— Start Data —

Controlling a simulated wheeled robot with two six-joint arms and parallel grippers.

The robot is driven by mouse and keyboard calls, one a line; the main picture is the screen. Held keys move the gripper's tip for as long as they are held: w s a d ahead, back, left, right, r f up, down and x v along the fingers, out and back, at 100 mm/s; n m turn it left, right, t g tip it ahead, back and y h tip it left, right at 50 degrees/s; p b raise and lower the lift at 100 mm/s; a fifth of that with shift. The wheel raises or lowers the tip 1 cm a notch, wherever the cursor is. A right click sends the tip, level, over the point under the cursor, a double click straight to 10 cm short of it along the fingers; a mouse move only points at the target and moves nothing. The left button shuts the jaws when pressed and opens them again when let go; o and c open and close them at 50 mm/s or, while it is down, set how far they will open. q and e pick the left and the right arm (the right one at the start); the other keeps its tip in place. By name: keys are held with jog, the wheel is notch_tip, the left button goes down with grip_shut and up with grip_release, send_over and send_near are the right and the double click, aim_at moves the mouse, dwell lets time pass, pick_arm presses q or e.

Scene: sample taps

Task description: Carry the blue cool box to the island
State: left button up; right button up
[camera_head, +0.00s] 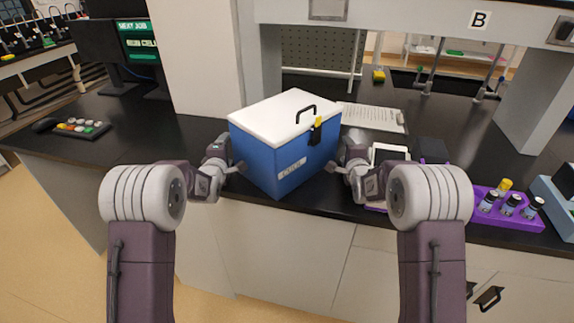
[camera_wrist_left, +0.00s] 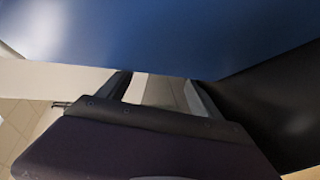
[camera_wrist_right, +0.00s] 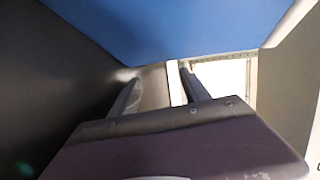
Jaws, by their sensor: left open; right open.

— End Data —

◆ **Aim of the exercise**: Word for word, restate the lines from the one containing "State: left button up; right button up" through the end of the listing, and nothing more. Skip the pictures.

◆ **Exercise result**:
State: left button up; right button up
[camera_head, +0.00s] 
[camera_wrist_left, +0.00s] 
[camera_wrist_right, +0.00s] 
Jaws, by their sensor: left open; right open.

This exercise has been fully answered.